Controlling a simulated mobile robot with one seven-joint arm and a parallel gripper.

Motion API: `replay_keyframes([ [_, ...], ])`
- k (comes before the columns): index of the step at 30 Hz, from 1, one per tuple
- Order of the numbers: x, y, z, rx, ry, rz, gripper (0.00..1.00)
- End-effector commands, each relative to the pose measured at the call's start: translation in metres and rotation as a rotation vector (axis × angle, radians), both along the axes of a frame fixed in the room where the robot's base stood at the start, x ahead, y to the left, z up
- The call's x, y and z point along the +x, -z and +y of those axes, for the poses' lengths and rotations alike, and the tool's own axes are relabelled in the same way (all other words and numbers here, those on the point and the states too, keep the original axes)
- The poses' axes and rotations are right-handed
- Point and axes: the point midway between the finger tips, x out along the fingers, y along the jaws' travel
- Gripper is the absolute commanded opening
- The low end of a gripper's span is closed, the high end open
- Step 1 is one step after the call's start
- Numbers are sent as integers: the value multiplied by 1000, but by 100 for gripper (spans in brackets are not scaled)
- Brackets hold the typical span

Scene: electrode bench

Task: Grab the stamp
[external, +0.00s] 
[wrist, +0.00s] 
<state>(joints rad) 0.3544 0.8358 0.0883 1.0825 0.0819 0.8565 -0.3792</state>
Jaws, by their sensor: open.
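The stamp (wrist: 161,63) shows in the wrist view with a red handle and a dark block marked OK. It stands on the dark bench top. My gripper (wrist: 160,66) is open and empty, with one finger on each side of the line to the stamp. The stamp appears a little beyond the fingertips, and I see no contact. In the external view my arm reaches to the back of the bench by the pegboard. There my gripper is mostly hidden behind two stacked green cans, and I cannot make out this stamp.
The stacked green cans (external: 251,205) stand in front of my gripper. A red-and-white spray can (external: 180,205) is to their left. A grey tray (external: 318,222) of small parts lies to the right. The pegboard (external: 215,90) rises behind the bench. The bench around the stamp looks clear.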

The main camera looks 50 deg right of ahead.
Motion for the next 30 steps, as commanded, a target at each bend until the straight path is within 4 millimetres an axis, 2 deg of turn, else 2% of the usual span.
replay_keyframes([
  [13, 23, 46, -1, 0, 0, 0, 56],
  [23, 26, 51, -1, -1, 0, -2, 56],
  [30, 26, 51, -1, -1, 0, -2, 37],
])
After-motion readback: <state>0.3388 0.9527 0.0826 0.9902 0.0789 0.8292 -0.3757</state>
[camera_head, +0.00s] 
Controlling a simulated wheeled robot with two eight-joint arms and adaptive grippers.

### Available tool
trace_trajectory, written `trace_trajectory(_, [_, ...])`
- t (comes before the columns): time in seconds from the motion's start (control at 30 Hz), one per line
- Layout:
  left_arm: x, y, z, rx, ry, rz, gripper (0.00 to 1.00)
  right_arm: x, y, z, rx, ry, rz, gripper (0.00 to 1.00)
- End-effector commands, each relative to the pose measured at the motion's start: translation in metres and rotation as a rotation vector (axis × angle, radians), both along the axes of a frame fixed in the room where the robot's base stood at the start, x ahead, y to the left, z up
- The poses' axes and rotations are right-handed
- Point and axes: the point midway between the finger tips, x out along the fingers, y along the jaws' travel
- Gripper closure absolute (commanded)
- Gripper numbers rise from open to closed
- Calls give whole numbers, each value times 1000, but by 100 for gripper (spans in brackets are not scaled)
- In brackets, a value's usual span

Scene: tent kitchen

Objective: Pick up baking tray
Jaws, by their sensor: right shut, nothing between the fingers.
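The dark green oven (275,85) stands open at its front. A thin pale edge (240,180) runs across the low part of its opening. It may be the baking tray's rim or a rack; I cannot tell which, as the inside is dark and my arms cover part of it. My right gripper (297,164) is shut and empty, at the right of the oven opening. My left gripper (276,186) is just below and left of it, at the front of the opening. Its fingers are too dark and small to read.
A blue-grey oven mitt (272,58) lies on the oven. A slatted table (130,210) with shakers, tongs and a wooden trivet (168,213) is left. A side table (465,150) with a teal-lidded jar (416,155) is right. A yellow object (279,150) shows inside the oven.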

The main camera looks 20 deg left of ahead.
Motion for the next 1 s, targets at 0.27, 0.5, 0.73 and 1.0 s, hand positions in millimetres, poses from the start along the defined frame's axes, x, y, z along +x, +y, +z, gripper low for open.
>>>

○ ○ ○ ○ ○

Set all of the entries down again, exactly as they were given.

Controlling a simulated mobile robot with one seven-joint arm and a parallel gripper.

Motion API: `replay_keyframes([ [_, ...], ])`
- k (comes before the columns): index of the step at 30 Hz, from 1, one per tuple
- Order of the numbers: x, y, z, rx, ry, rz, gripper (0.00..1.00)
- End-effector commands, each relative to the pose measured at the call's start: translation in metres and rotation as a rotation vector (axis × angle, radians), both along the axes of a frame fixed in the room where the robot's base stood at the start, x ahead, y to the left, z up
- The call's x, y and z point along the +x, -z and +y of those axes, for the poses' lengths and rotations alike, and the tool's own axes are relabelled in the same way (all other words and numbers here, those on the point and the states too, keep the original axes)
- The poses' axes and rotations are right-handed
- Point and axes: the point midway between the finger tips, x out along the fingers, y along the jaws' travel
- Gripper is the absolute commanded opening
- The low end of a gripper's span is closed, the high end open
- Step 1 is one step after the call's start
- Numbers are sent as integers: the value multiplied by 1000, but by 100 for gripper (spans in brackets are not scaled)
- Brackets hold the typical span

Scene: electrode bench

Task: Grab the stamp
[external, +0.00s] 
[wrist, +0.00s] 
<state>(joints rad) 0.3544 0.8358 0.0883 1.0825 0.0819 0.8565 -0.3792</state>
Jaws, by their sensor: open.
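The stamp (wrist: 161,63) shows in the wrist view with a red handle and a dark block marked OK. It stands on the dark bench top. My gripper (wrist: 160,66) is open and empty, with one finger on each side of the line to the stamp. The stamp appears a little beyond the fingertips, and I see no contact. In the external view my arm reaches to the back of the bench by the pegboard. There my gripper is mostly hidden behind two stacked green cans, and I cannot make out this stamp.
The stacked green cans (external: 251,205) stand in front of my gripper. A red-and-white spray can (external: 180,205) is to their left. A grey tray (external: 318,222) of small parts lies to the right. The pegboard (external: 215,90) rises behind the bench. The bench around the stamp looks clear.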

The main camera looks 50 deg right of ahead.
Motion for the next 30 steps, as commanded, a target at each bend until the straight path is within 4 millimetres an axis, 2 deg of turn, else 2% of the usual span.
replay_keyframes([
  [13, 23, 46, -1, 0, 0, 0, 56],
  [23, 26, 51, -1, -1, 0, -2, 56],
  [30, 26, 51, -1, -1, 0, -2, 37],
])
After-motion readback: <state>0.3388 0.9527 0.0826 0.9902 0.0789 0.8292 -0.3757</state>
[camera_head, +0.00s] 
Controlling a simulated wheeled robot with two eight-joint arms and adaptive grippers.

### Available tool
trace_trajectory, written `trace_trajectory(_, [_, ...])`
- t (comes before the columns): time in seconds from the motion's start (control at 30 Hz), one per line
- Layout:
  left_arm: x, y, z, rx, ry, rz, gripper (0.00 to 1.00)
  right_arm: x, y, z, rx, ry, rz, gripper (0.00 to 1.00)
- End-effector commands, each relative to the pose measured at the motion's start: translation in metres and rotation as a rotation vector (axis × angle, radians), both along the axes of a frame fixed in the room where the robot's base stood at the start, x ahead, y to the left, z up
- The poses' axes and rotations are right-handed
- Point and axes: the point midway between the finger tips, x out along the fingers, y along the jaws' travel
- Gripper closure absolute (commanded)
- Gripper numbers rise from open to closed
- Calls give whole numbers, each value times 1000, but by 100 for gripper (spans in brackets are not scaled)
- In brackets, a value's usual span

Scene: tent kitchen

Objective: Pick up baking tray
Jaws, by their sensor: right shut, nothing between the fingers.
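The dark green oven (275,85) stands open at its front. A thin pale edge (240,180) runs across the low part of its opening. It may be the baking tray's rim or a rack; I cannot tell which, as the inside is dark and my arms cover part of it. My right gripper (297,164) is shut and empty, at the right of the oven opening. My left gripper (276,186) is just below and left of it, at the front of the opening. Its fingers are too dark and small to read.
A blue-grey oven mitt (272,58) lies on the oven. A slatted table (130,210) with shakers, tongs and a wooden trivet (168,213) is left. A side table (465,150) with a teal-lidded jar (416,155) is right. A yellow object (279,150) shows inside the oven.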

The main camera looks 20 deg left of ahead.
Motion for the next 1 s, targets at 0.27, 0.5, 0.73 and 1.0 s, hand positions in millimetres, poses from the start along the defined frame's axes, x, y, z along +x, +y, +z, gripper low for open.
>>>

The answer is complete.